Today - March 8th - we join women around the world in celebrating the 100th anniversary of International Women's Day. In some countries, women will be marching in the streets; in others, they will be enjoying a day off (IWD is an official holiday in a handful of countries); in still others, women will be coming together to break bread and raise a toast to just how far we have come in the last century, and to just how far we can still go. Whether or not we are attending an official gathering - and you can read about events taking place near you, as well as catch up on the history of IWD, via this link - we can mark this important day in a more personal way too.
For example, in her Philosophy of Health class at Dawson College, Rona turned an examination of role models into a celebration of those girls and women in her students' lives who have been an inspiration to them. For her part, Rona told her class about her grandmother, Nan Brodie, who happens to be 2 years older than IWD and who continues to play an active part in her day-to-day life. As for Linnet, she is using the occasion to launch a recuperative family history project: finding out more about the lives of three female relatives who she never knew - Toronto-based librarian Doris Dignum, New York-based author Mary Graham Bonner, and UK-based grandmother Hilda Kerr Leaning - and is curious to learn more about.
All too often, women's histories and women's stories are lost due to name changes through marriage, to lines dying out when women do not bear children, or simply because nobody considered their achievements and their challenges, their joys and their sorrows, important enough to take note of in the first place. This means that when filling in the gaps in our fore-sisters' lives, we often have to abandon the "official" histories and turn, instead, to alternative sources: to diaries and letters, to recipe boxes and photo albums, to conversations with relatives, colleagues or friends who recall the person and can help you turn those little fragments of a life lived, into a more fully rounded picture.

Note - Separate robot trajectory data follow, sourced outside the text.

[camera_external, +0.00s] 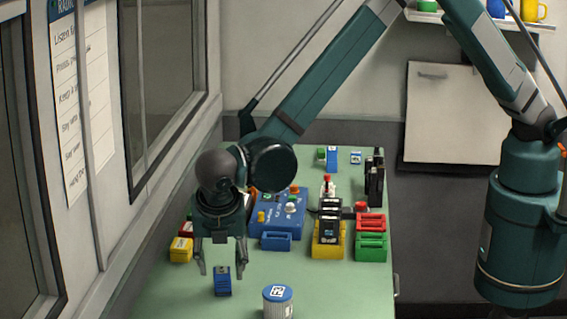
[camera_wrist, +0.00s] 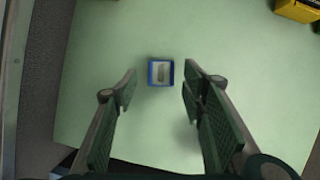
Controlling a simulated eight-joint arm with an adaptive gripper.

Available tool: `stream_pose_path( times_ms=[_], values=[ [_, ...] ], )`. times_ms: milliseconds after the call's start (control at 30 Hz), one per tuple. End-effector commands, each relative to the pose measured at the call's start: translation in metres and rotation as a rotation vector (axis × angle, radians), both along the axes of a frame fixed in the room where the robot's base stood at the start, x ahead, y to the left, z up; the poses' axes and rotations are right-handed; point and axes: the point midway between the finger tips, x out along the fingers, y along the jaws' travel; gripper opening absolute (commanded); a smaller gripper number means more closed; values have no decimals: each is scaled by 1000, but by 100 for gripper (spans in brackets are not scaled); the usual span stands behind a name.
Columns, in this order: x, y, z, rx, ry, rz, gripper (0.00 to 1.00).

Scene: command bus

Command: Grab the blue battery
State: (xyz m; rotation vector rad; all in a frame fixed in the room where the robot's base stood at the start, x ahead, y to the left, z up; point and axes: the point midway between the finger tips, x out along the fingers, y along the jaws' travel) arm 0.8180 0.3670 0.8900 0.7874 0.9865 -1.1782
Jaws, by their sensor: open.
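The blue battery (camera_external: 222,281) stands upright on the green table near its front left. In the wrist view the battery (camera_wrist: 160,72) shows from above as a small blue square with a grey and white top, between the fingertips and a little beyond them. My gripper (camera_external: 222,268) is open and empty, above and around the line of the battery. In the wrist view my gripper's two fingers (camera_wrist: 159,82) are spread, with a gap on each side of the battery. I cannot tell exactly how far the fingertips are above it.
A white canister with a blue lid (camera_external: 278,300) stands right of the battery. Behind are a blue control box (camera_external: 277,222), a yellow charger (camera_external: 328,246), red and green trays (camera_external: 370,246) and a yellow block (camera_external: 181,250). The green table (camera_external: 335,288) is clear around the battery.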

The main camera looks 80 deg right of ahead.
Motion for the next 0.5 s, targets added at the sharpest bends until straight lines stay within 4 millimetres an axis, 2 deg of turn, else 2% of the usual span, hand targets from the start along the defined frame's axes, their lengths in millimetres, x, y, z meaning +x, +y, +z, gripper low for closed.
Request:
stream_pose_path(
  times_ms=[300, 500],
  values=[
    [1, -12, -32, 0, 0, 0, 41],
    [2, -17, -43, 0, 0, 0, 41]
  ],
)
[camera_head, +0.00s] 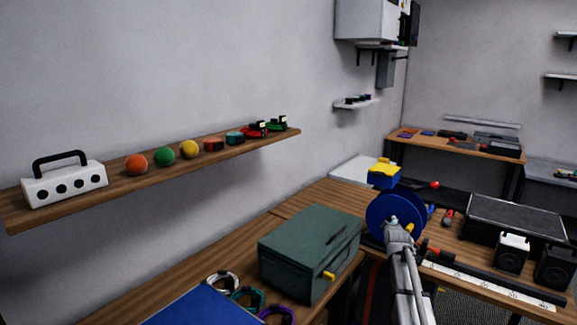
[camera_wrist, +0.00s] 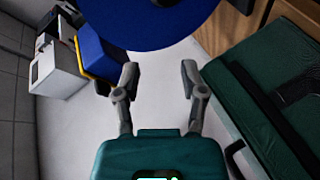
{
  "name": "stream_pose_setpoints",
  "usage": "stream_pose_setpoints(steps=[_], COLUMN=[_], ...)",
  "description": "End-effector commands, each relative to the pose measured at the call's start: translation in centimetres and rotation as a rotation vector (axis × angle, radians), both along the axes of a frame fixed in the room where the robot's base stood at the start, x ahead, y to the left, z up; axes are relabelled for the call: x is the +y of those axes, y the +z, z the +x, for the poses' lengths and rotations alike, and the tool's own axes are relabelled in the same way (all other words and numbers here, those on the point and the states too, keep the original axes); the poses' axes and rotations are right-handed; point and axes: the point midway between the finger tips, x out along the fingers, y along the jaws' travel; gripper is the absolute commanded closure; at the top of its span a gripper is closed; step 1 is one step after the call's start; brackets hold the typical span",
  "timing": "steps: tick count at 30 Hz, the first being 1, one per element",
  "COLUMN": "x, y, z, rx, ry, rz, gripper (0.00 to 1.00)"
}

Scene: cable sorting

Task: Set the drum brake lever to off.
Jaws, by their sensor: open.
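A blue drum disc (camera_head: 388,216) stands upright at the table behind my arm in the head view; it also shows across the top of the wrist view (camera_wrist: 150,22). My gripper (camera_wrist: 160,76) is open and empty, its two fingers spread below the disc's edge in that picture, with a pale surface between them. In the head view the end of my arm covers part of the disc. A red knob (camera_head: 434,184) shows just right of and behind the disc; I cannot tell whether it is the brake lever. No lever shows between my fingers.
A green case (camera_head: 305,250) stands left of my arm; it also shows at the right of the wrist view (camera_wrist: 265,85). A blue and yellow box (camera_head: 384,176) is behind the disc. Speakers (camera_head: 512,252) and a black-topped box (camera_head: 515,216) stand to the right. A shelf (camera_head: 200,167) holds small items.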

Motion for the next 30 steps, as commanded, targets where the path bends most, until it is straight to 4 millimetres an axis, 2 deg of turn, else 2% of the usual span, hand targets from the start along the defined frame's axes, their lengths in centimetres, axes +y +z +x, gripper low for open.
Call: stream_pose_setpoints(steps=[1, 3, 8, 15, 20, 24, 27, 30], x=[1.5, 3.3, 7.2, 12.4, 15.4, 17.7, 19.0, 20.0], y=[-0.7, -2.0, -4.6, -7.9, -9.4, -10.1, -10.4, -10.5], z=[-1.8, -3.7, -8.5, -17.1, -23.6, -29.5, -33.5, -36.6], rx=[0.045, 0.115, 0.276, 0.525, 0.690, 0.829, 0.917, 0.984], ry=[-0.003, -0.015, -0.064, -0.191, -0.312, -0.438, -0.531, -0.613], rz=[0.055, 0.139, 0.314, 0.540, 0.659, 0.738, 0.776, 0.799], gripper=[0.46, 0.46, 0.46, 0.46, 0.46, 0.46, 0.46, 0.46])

So here is a call to action to wine women and philosophy members and friends: Let's use this 100th year celebration of IWD to spur us into bringing to light those girls and women who came before us, and whose histories and stories might be lost without our intervention. Sometimes, all we have to do is write or talk about a woman who has inspired us and share it with others - as Rona's students did this morning; as Ariana Huffington did in her piece about her mother in today's Huffington Post. If you are lucky enough to still have this woman in your life, why not tell her in person the difference she has made to you.
Pictured above are the Dignum sisters on holiday at a lake north of Toronto in the 1950s. From left to right: Doris, Larry (Linnet's grandmother), Nora, Edith, Evelyn and Gladys.